THE EXERCISE:
Write the data below out exactly as it stands. Do not include the pictures.
[start]
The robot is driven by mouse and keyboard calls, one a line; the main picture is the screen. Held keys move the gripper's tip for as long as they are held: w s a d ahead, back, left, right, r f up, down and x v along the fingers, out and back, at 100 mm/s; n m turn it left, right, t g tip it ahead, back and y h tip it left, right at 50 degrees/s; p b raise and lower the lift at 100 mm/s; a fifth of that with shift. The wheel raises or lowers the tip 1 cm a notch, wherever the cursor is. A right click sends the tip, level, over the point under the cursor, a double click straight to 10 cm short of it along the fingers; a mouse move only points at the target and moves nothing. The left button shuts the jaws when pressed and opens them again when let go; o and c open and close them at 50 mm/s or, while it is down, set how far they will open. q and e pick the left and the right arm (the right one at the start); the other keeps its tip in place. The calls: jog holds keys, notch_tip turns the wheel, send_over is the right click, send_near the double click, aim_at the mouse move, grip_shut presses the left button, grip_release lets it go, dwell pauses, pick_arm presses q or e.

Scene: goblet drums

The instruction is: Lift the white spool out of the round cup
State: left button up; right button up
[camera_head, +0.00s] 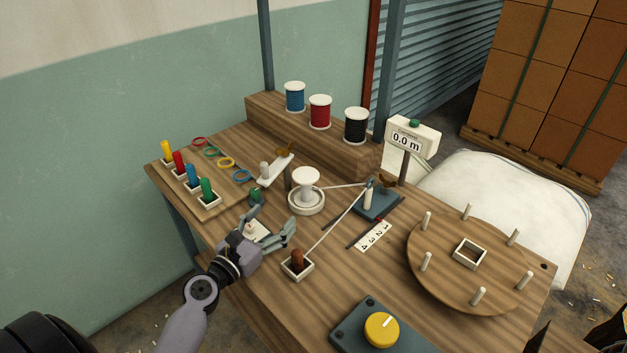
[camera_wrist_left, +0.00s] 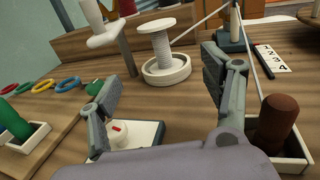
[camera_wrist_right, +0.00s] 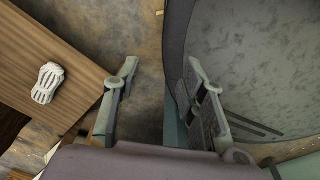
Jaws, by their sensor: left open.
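The white spool (camera_head: 305,178) stands upright in the white round cup (camera_head: 306,203) in the middle of the wooden table. A white thread runs from the spool to the blue post stand at its right. In the left wrist view the spool (camera_wrist_left: 159,45) and the cup rim (camera_wrist_left: 167,72) show ahead, between and beyond the fingertips. My left gripper (camera_head: 270,226) is open and empty, in front of the cup and apart from it. My right gripper (camera_wrist_right: 165,88) shows only in its own wrist view; its fingers are apart with nothing between them.
A brown peg in a square holder (camera_head: 297,263) stands right of my left gripper. A blue post stand (camera_head: 374,204) is right of the cup. Blue, red and black spools stand on a back ledge (camera_head: 270,118). A yellow knob (camera_head: 381,329) and round peg board (camera_head: 470,262) lie nearer right.

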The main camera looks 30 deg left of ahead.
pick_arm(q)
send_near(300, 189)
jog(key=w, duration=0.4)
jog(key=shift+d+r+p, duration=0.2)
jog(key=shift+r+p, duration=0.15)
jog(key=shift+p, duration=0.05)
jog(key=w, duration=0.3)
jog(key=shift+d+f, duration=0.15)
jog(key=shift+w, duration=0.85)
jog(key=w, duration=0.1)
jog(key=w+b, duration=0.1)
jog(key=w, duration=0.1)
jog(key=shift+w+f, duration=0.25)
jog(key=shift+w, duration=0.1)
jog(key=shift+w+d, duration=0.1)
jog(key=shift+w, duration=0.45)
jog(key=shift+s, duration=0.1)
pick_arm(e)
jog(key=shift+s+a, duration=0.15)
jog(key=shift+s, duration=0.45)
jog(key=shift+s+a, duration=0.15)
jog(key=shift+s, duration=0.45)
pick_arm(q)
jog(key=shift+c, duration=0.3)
[end]
OUTPUT BELOW:
The robot is driven by mouse and keyboard calls, one a line; the main picture is the screen. Held keys move the gripper's tip for as long as they are held: w s a d ahead, back, left, right, r f up, down and x v along the fingers, out and back, at 100 mm/s; n m turn it left, right, t g tip it ahead, back and y h tip it left, right at 50 degrees/s; p b raise and lower the lift at 100 mm/s; a fifth of that with shift. The wheel raises or lowers the tip 1 cm a notch, wherever the cursor is. A right click sends the tip, level, over the point under the cursor, a double click straight to 10 cm short of it along the fingers; a mouse move only points at the target and moves nothing. The left button shuts the jaws when pressed and opens them again when let go; o and c open and close them at 50 mm/s or, while it is down, set how far they will open. q and e pick the left and the right arm (the right one at the start); the other keeps its tip in place. The calls: jog holds keys, notch_tip turns the wheel, send_over is the right click, send_near the double click, aim_at the mouse move, grip_shut presses the left button, grip_release lets it go, dwell pauses, pick_arm presses q or e.

Scene: goblet drums

The instruction is: Lift the white spool out of the round cup
State: left button up; right button up
[camera_head, +0.00s] 
[camera_wrist_left, +0.00s] 
[camera_wrist_right, +0.00s] 
Jaws, by their sensor: left open.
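The white spool (camera_head: 305,178) stands upright in the white round cup (camera_head: 306,203) in the middle of the wooden table. A white thread runs from the spool to the blue post stand at its right. In the left wrist view the spool (camera_wrist_left: 159,45) and the cup rim (camera_wrist_left: 167,72) show ahead, between and beyond the fingertips. My left gripper (camera_head: 270,226) is open and empty, in front of the cup and apart from it. My right gripper (camera_wrist_right: 165,88) shows only in its own wrist view; its fingers are apart with nothing between them.
A brown peg in a square holder (camera_head: 297,263) stands right of my left gripper. A blue post stand (camera_head: 374,204) is right of the cup. Blue, red and black spools stand on a back ledge (camera_head: 270,118). A yellow knob (camera_head: 381,329) and round peg board (camera_head: 470,262) lie nearer right.

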The main camera looks 30 deg left of ahead.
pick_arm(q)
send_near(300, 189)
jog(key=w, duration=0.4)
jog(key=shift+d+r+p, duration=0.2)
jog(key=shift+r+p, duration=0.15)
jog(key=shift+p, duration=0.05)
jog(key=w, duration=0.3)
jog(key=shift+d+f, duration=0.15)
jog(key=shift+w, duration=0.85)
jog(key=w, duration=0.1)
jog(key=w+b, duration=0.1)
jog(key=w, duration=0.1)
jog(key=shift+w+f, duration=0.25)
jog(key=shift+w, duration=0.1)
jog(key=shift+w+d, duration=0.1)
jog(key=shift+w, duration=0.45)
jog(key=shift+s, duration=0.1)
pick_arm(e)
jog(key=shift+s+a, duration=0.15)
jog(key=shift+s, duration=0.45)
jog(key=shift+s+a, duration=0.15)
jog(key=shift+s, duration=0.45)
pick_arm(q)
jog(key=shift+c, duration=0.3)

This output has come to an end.